Back in the town of Bnei Brak

Gilad Shalit has returned home.  He is plumped up, safe, and writing about sports.  But the questions raised by his capture and release linger, so it is appropriate for the Diverse City Theater Co. to revive Lee Blessing’s Two Rooms, a 1988 play about the kidnapping of an American professor in Beirut.  As Michael (Curran Connor) remains locked in a small room, his wife, Lainie (Bree Michael Warner), juggles a government bureaucrat (Dawn Evans) and a sensationalist reporter (Victor Lirio) and is sometimes visited by her husband in her dreams.  In an act of symbolic solidarity, she “cleanses” his office, getting rid of every item except a modest carpet; both she and Michael, then, are trapped by their surroundings.  At one point, she fondly recalls his eyes—all women love eyes, she says smilingly—but for most of the first act Michael is blindfolded.  Mr. Shalit is not the only victim of terrorism evoked by this production.  Occasionally, photos are projected behind the actors, a familiar black rectangle cutting through the center of them, obscuring some of their content.  To borrow a phrase from Art Spiegelman, these characters are living in the shadow of no towers.

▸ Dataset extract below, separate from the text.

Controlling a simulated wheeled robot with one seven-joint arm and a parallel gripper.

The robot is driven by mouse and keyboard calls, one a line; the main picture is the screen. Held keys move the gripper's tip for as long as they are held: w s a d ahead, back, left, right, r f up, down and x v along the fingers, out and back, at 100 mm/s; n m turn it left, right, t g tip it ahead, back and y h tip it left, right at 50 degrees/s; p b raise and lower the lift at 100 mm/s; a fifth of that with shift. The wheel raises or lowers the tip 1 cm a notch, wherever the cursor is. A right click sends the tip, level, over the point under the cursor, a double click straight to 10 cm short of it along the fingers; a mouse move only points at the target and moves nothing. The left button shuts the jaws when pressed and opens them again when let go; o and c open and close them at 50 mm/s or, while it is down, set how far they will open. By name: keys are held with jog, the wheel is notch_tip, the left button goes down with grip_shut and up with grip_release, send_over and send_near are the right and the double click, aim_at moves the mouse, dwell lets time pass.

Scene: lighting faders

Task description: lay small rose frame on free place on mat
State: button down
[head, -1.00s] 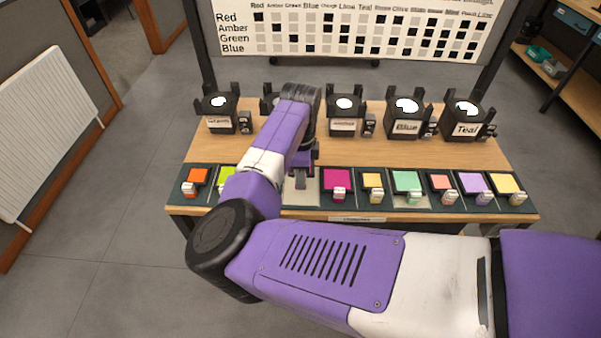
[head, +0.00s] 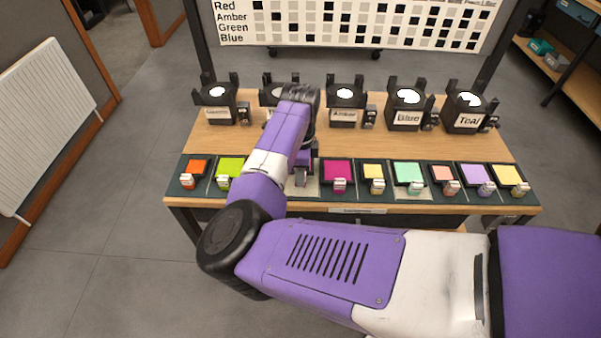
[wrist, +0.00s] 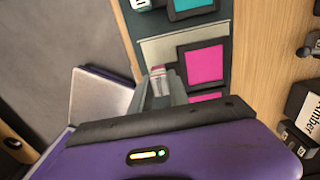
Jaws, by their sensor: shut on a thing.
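The small rose frame (wrist: 205,65), a pink square with a black border, shows in the wrist view over a pale bare place (wrist: 155,48) on the dark mat (wrist: 224,28). My gripper (wrist: 159,86) is shut on its pale, pink-marked tab. I cannot tell whether the frame touches the mat. In the head view my gripper (head: 301,178) is between the lime frame (head: 231,166) and a magenta frame (head: 337,171); my arm hides the rose frame there. The mat (head: 174,189) runs along the table's front edge.
A teal frame (wrist: 192,4) lies beside the place in the wrist view. Mint (head: 407,172), lavender (head: 474,175) and other frames fill the mat's right part. Black lamps, such as the Blue one (head: 407,111), stand behind. Bare wood (head: 390,145) lies between.

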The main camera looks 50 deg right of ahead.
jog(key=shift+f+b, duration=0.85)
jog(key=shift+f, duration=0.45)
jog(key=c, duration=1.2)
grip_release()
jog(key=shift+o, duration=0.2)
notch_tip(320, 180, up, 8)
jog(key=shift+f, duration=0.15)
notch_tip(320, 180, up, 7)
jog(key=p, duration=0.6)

In a recent interview, Mr. Blessing claims to have gone “shopping on the front page of all the papers” to find material for this play and later admits that he has not stayed on top of the subject in the last twenty-four years.  This, I think, is the problem with Two Rooms.  It lacks the passion necessary to address an issue as heated at this one.  Though it should be praised for avoiding glib answers, it never seems to pursue the interesting questions.  They are raised, for sure, but not examined with any intellectual or emotional seriousness.  The story doesn’t feel necessary to the playwright; Two Rooms could have just as easily been about the Iran-Iraq War, the Atlanta Prison Riots, or the International Paper strike.  By the third bird and fish metaphor (Lainie is a scientist), Mr. Blessing proves both a lazy writer and somewhat of an opportunist.

The cast is fine, even if they are not given particularly chewy material to work with.  Ms. Warner, dark, attractive, Jewish-looking (she could be the wife Mr. Shalit didn’t have) is particularly good at navigating some of the clumsier dialogue, and Mr. Connor does a nice job without the use of his eyes, probably an actor’s most important tool.  Unfortunately, they—as well as the material—are not given the play they deserve.

Two Rooms runs through August 25th at the Lion Theatre.  410 W. 42nd Street  New York, NY.